B. FMWA Claim (Count II)
Defendants argue that Plaintiff failed to properly follow the pre-suit notice requirement under Section 448.110 of the FMWA because Plaintiff sent a pre-suit notice letter on December 18, 2019, after filing the instant action. Plaintiff does not deny filing her original Complaint prior to sending her pre-suit notice letter. [ECF No. 12 at 3-4]. Rather, Plaintiff argues that she did not bring a claim under the FMWA until January 30, 2020, when she filed her Amended Complaint. Id. Section 448.110 of the FMWA provides, in relevant part, that:
[P]rior to bringing any claim for unpaid minimum wages pursuant to this section, the person aggrieved shall notify the employer alleged to have violated this section, in writing, of an intent to initiate such an action. The notice must identify the minimum wage to which the person aggrieved claims entitlement, the actual or estimated work dates and hours for which payment is sought, and the total amount of alleged unpaid wages through the date of the notice.Fla. Stat. § 448.110(6)(a). Once provided with notice, "[t]he employer shall have 15 calendar days after receipt of the notice to pay the total amount of unpaid wages or otherwise resolve the claim to the satisfaction of the person aggrieved." Id. at § 448.110(6)(b). The Court need not address whether Plaintiff properly complied with the FMWA's pre-suit notice requirement now because Plaintiff fails to allege within her Amended Complaint that she complied with that condition precedent. See Fla. Stat. § 448.110(6)(a). As such, Count II of Plaintiff's Amended Complaint must also be dismissed for failure to state a claim.

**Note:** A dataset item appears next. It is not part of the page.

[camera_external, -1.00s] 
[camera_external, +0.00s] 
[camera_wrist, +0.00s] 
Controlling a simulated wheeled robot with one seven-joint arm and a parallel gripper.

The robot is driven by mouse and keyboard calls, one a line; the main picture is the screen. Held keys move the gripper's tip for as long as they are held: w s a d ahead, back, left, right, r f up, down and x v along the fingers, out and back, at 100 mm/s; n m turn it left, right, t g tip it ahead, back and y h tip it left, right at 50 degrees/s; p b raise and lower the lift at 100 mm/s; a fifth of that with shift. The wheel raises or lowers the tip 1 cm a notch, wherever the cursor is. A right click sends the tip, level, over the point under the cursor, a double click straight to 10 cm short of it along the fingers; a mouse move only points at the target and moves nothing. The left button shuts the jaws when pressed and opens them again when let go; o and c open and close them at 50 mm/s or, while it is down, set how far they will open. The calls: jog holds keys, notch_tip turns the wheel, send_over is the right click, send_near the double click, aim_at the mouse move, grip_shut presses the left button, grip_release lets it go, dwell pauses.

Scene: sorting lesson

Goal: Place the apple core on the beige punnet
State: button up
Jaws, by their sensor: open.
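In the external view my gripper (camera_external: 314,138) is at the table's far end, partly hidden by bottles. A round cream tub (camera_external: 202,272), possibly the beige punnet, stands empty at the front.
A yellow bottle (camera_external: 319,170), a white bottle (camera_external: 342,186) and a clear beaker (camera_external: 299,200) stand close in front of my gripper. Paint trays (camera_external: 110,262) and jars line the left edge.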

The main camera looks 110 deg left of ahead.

The Court briefly notes that, as a factual matter, Plaintiff likely did comply with the pre-suit notice requirement. The letter attached as an exhibit to Defendants' Motion identifies the minimum wage that Plaintiff claims and the total amount of unpaid wages she claims. [ECF No. 9-1]; see also Faustin v. Mike Pacheco's Lawn Serv., Inc., No. 14-CIV-81361, 2015 WL 13779242, at *2 (S.D. Fla. May 29, 2015) (citing Keh v. Americus & Sumter Cnty. Hosp., 377 F. App'x 861, 866 (11th Cir. 2010)) (the court may properly consider "a document attached to a motion to dismiss . . . if it is both: (1) central to the plaintiff's claim; and (2) undisputed."). And, while there are discrepancies in the date of her employment, Plaintiff limits the dates and hours for which she seeks payment to "[t]he period of time . . . from approximately January 3, 2015 through approximately August 20, 2017." Id. The letter also clearly indicates that Defendants had "fifteen (15) days from receipt of this letter to cure all Florida minimum wages owed to [Plaintiff]." Id. (emphasis added). Moreover, the original Complaint did not include a FMWA-based claim and only after the 15-day remediation period had passed did Plaintiff bring forth her FMWA claim in her Amended Complaint. Compare [ECF No. 1] (no FMWA claims included in Complaint filed on December 17, 2019) with [ECF No. 6] (FMWA claim included in Amended Complaint filed on January 30, 2020).
CONCLUSION
Accordingly, it is ORDERED AND ADJUDGED as follows:
(1) Defendants J.A.W. Entertainment, Inc., and Joe Long's Motion to Dismiss or in the Alternative Motion for a More Definite Statement, [ECF No. 9], is GRANTED;
(2) Defendants J.A.W. Entertainment, Inc., and Joe Long's Motion to Stay, [ECF No. 19], is DENIED as moot;
(3) Defendants J.A.W. Entertainment, Inc., and Joe Long's First Motion for Extension of Time to Extend the Discovery Cut-Off, [ECF No. 41], is DENIED as moot;
(4) Plaintiff Ebony Etheridge's Amended Complaint, [ECF No. 6], is DISMISSED without prejudice;
(5) Plaintiff may request leave to file a second amended complaint on or before October 2, 2020. Failure to do so will result in the Court dismissing this action with prejudice ; and
(6) This case is CLOSED for administrative purposes.
If Plaintiff wishes to amend her Amended Complaint, she must request leave to file a seconded amended complaint in a properly filed motion before the Court. Rosenberg v. Gould, 554 F.3d 962, 967 (11th Cir. 2009) ("Where a request for leave to file an amended complaint simply is imbedded within an opposition memorandum, the issue has not been raised properly." (citation omitted)); see also Long v. Satz, 181 F.3d 1275, 1279 (11th Cir. 1999) (stating that "[f]iling a motion is the proper method to request leave to amend a complaint," and in moving for leave to amend, a plaintiff must comply with Federal Rule of Civil Procedure 7(b) by either "set[ting] forth the substance of the proposed amendment or attach[ing] a copy of the proposed amendment").
DONE AND ORDERED in Chambers at Miami, Florida, this 11th day of September, 2020.